Work, play and pray for some kids' summer job

CBS 21

Some kids in York County have been seen making some loud noises around an elderly woman's home. Yet instead of complaining, 96-year-old Mareece Gibbs says it's great.

“I think that's amazing. And I think they should be congratulated," Gibbs said.

Gibbs was born in 1919, so she was a teen in the 1930s. What was she doing in the summers back then?

“Selling snow balls, with my brother. In York City on Poplar Street," Gibbs said.

She says, they used to charge 5 cents or less for each “snow ball” they sold. However, even that pay would be more than these kids receive.

No Pay? No Problem.

This group of teens in York spent last week fixing up Gibbs’ home, and 50 more...for free.

“They not only give their time, they fundraise for an entire year before they came here," one of the organizers, Steve Kern says.

The kids came from 10 different states this year, and beyond.

Natalie Winter is from Canada, and said with a sigh, “It’s a 7 hour drive, but with stops, like 9 hours.”

Ben Briggs came here from Virginia and said, “It feels great. I like helping people. It feels nice, like you accomplished something. It’s great.”

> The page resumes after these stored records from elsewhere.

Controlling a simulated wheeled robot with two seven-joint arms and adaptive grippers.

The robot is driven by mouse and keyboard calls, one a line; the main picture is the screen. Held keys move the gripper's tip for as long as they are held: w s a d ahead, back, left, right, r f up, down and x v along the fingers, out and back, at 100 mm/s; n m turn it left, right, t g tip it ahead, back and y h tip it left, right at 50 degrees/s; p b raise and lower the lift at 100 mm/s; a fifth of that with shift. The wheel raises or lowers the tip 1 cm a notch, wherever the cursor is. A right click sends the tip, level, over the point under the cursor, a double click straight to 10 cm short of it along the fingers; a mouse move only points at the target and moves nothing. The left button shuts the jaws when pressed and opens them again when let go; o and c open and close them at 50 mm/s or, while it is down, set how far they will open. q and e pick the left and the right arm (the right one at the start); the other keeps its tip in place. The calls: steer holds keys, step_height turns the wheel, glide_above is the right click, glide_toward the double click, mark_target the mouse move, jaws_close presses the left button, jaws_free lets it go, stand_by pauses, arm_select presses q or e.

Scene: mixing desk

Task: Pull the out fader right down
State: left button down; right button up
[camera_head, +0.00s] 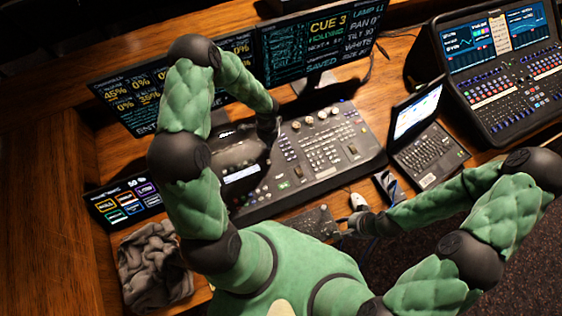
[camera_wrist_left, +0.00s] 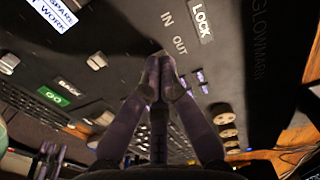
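The lighting desk (camera_head: 320,150) is a dark console in the middle of the head view. My left gripper (camera_head: 268,128) reaches down over its left part and hides what lies under it. In the left wrist view its two fingers (camera_wrist_left: 162,72) come together at the tips, close to the panel below the printed OUT label (camera_wrist_left: 180,45). Small caps (camera_wrist_left: 201,77) show just right of the fingertips. I cannot tell which is the out fader, or whether a cap is between the tips. My right gripper (camera_head: 352,226) is low near the desk's front edge, too small to read.
A LOCK label (camera_wrist_left: 200,22) is beside the OUT label. Monitors (camera_head: 315,45) stand behind the desk. A laptop (camera_head: 425,135) and another console (camera_head: 500,75) are at the right. A grey cloth (camera_head: 152,265) lies at the lower left, and a white mouse (camera_head: 358,200) is in front.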

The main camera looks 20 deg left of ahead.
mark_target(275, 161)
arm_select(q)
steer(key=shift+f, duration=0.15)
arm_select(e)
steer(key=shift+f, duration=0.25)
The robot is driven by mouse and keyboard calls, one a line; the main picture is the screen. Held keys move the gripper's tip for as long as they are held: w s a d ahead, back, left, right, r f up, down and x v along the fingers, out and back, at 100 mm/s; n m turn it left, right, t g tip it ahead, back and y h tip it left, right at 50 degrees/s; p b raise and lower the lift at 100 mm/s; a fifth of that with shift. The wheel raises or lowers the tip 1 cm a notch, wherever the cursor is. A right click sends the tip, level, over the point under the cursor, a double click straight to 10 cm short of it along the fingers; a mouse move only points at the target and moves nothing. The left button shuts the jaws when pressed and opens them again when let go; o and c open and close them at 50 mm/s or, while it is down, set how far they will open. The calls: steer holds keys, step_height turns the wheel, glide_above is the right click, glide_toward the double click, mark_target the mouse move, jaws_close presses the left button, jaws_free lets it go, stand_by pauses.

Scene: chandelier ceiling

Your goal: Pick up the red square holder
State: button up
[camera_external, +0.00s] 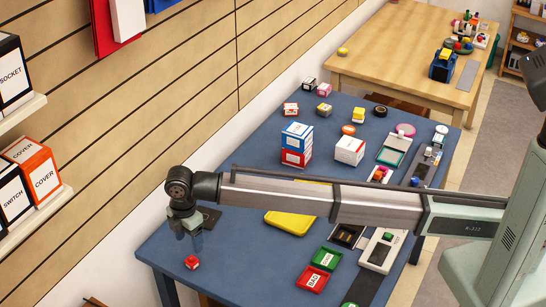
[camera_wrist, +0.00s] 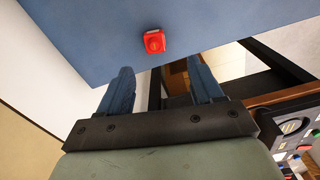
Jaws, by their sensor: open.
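A small red square holder (camera_external: 192,263) sits by itself near the front left corner of the blue table. In the wrist view the red holder (camera_wrist: 154,41) lies on the blue surface, with a round red feature on its top. My gripper (camera_external: 194,240) hangs just above and close to the holder in the external view. In the wrist view the two blue-grey fingers of my gripper (camera_wrist: 160,80) are spread apart with nothing between them. The holder appears beyond the fingertips.
The blue table (camera_external: 233,262) is clear around the holder. A yellow tray (camera_external: 290,222), a green tray (camera_external: 327,259) and a red tray (camera_external: 312,279) lie to the right. Stacked boxes (camera_external: 297,144) stand farther back. The table edge is close to the holder, and a panelled wall runs along the left.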

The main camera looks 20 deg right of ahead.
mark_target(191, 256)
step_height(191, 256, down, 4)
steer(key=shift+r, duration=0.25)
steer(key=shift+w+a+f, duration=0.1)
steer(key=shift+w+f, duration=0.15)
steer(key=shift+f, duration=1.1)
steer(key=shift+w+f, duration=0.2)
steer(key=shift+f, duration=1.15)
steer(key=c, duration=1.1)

40 years of helping others.

More than 300 campers came to York this time, as part of “Group Mission Trips.” The program has been serving communities since 1977 with trips like this. The national work camps are organized locally by the York association of the United Church of Christ.

Some of the kids already have some home improvement skills, the rest literally learn on the job.

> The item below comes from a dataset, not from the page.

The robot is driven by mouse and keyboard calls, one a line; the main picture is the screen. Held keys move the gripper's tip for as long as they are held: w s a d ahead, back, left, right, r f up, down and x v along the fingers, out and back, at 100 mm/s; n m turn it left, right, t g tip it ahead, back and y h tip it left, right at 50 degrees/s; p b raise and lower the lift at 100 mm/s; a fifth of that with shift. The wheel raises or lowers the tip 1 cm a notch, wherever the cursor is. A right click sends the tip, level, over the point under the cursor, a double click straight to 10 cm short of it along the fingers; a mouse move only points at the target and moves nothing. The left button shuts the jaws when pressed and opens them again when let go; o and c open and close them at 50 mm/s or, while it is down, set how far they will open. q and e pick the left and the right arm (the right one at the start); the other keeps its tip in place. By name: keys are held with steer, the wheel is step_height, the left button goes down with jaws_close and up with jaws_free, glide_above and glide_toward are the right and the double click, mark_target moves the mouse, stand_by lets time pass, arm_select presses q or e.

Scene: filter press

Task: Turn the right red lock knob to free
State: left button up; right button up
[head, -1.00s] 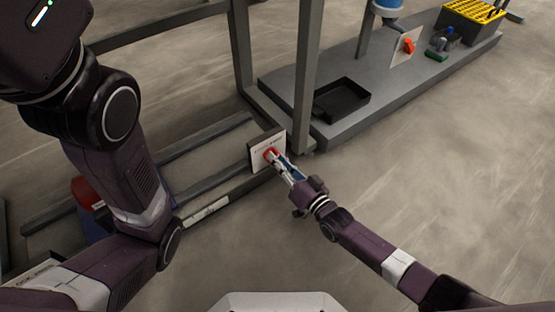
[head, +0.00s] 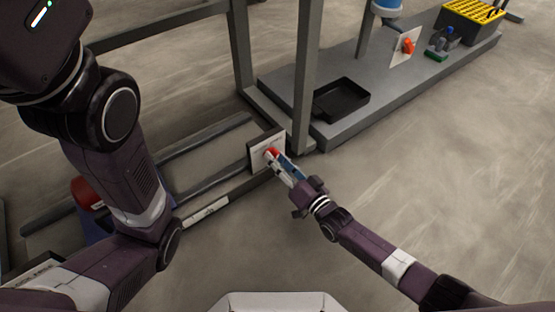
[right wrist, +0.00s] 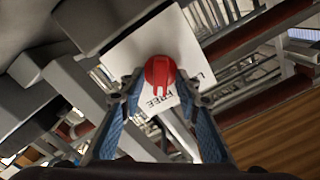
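The right red lock knob (head: 271,153) sits on a white plate (head: 262,143) at the lower end of a grey frame. In the right wrist view the round red knob (right wrist: 160,72) is in front of its white label plate (right wrist: 185,45), with its ridge pointing down toward the printed word FREE. My right gripper (head: 277,160) is at the knob. Contact cannot be made out. My left gripper is not in view.
A grey post (head: 309,80) rises close behind the plate. A black tray (head: 342,98) lies on a grey platform (head: 285,85). Another red knob (head: 408,46) is on a plate farther back. A yellow-topped crate (head: 472,22) stands at the far right. Floor to the right is open.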

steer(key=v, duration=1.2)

“They didn't think they could do that coming in," Kern said. "At the end of the week, they are doing that and doing it well, and they feel that they've accomplished that."

Work, play and pray.

After a tough day repairing the homes, the teens get to socialize with other teens they’ve met, and then have bible study at night.

“The number one priority is faith growth. Obviously the work is important, but we try to accomplish the faith growth through the work projects," Kern said.

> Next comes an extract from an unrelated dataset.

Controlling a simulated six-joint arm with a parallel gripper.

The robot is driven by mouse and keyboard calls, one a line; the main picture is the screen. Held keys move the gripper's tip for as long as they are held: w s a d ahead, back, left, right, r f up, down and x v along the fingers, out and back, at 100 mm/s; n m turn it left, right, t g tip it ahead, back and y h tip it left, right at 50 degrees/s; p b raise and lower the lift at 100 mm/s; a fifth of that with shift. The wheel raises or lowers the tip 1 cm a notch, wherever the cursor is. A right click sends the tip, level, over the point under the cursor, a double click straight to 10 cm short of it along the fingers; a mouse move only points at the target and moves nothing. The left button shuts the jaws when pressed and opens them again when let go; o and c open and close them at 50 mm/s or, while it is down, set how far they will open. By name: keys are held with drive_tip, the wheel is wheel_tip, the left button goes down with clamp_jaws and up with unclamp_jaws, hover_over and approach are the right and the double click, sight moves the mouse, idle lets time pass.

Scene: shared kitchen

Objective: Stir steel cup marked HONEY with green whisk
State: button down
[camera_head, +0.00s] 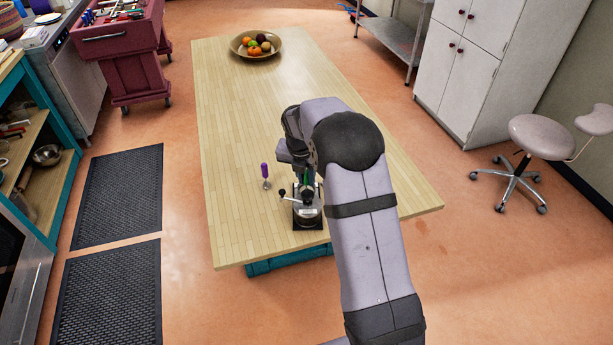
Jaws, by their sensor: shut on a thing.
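My gripper (302,183) is over the near end of the wooden table, pointing down. It is shut on a green whisk (305,174), of which only a thin strip of green shows. A steel cup (307,212) with a pale label stands directly below my gripper on a dark square base. The label is too small to read. The whisk's lower end is hidden, so I cannot tell whether it is inside the cup.
The wooden table (232,110) is mostly clear. A bowl of fruit (236,48) sits at its far end. A red cart (112,45) and teal shelves stand to the left. White cabinets (462,70) and a stool (540,135) are on the right.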

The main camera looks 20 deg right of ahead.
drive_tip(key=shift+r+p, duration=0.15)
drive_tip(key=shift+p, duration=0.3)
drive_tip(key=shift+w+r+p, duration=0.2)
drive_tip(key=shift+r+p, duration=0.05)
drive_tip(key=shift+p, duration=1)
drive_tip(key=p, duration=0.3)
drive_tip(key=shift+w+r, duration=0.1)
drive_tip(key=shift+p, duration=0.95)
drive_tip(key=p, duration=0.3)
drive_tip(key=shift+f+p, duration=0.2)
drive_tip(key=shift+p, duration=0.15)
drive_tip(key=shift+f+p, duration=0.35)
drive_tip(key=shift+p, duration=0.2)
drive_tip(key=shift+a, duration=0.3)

“I can talk to my friends and crew and do work at the same time, and it just makes it more fun," Briggs said.

What’s the matter with kids today?

We asked Gibbs, if she’s noticed a difference in the way kids are today, compared to other times she’s been around teens in her life.

As mom, who also has six grandchildren, 11 great-grandchildren and two great-great grandchildren, Joel D. thought she might have some perspective.

Gibbs smiled and said, “I think some kids have changed, but I think kids like this, there were always kids like that.” And to them she says, “Thank you very very much and you will be in my prayers forever.”

Hopefully the volunteers have learned that even though you aren’t always paid for your work, it can still be valuable.